Aim of the exercise: Repeat verbatim only the lines from the opening of the material below through the one that contains "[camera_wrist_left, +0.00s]".

Information shown:

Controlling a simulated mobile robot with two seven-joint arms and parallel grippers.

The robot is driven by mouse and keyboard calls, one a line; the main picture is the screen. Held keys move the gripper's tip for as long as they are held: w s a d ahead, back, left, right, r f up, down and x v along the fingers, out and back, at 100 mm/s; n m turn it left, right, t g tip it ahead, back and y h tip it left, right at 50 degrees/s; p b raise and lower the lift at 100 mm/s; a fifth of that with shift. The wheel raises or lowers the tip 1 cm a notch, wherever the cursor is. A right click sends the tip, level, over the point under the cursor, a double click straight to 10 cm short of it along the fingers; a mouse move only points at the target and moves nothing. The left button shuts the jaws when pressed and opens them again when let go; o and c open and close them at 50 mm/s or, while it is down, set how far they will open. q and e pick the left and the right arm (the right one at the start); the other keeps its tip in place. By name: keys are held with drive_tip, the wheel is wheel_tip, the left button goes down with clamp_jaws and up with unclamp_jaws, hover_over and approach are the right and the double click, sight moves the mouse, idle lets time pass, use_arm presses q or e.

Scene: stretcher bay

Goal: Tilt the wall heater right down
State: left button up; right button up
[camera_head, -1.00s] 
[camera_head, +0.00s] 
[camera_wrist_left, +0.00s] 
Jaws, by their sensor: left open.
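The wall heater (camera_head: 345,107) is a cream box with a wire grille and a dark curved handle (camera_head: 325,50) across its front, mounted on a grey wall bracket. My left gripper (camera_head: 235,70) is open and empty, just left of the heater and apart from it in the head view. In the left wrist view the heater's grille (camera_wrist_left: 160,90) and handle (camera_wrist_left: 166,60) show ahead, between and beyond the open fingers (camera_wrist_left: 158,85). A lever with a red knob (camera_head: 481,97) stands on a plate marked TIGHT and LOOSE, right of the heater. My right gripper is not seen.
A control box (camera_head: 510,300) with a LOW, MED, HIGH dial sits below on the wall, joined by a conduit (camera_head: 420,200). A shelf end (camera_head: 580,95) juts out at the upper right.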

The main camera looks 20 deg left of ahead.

Solution below:
Controlling a simulated mobile robot with two seven-joint arms and parallel grippers.

The robot is driven by mouse and keyboard calls, one a line; the main picture is the screen. Held keys move the gripper's tip for as long as they are held: w s a d ahead, back, left, right, r f up, down and x v along the fingers, out and back, at 100 mm/s; n m turn it left, right, t g tip it ahead, back and y h tip it left, right at 50 degrees/s; p b raise and lower the lift at 100 mm/s; a fifth of that with shift. The wheel raises or lowers the tip 1 cm a notch, wherever the cursor is. A right click sends the tip, level, over the point under the cursor, a double click straight to 10 cm short of it along the fingers; a mouse move only points at the target and moves nothing. The left button shuts the jaws when pressed and opens them again when let go; o and c open and close them at 50 mm/s or, while it is down, set how far they will open. q and e pick the left and the right arm (the right one at the start); the other keeps its tip in place. By name: keys are held with drive_tip, the wheel is wheel_tip, the left button goes down with clamp_jaws and up with unclamp_jaws, hover_over and approach are the right and the double click, sight moves the mouse, idle lets time pass, use_arm presses q or e.

Scene: stretcher bay

Goal: Tilt the wall heater right down
State: left button up; right button up
[camera_head, -1.00s] 
[camera_head, +0.00s] 
[camera_wrist_left, +0.00s] 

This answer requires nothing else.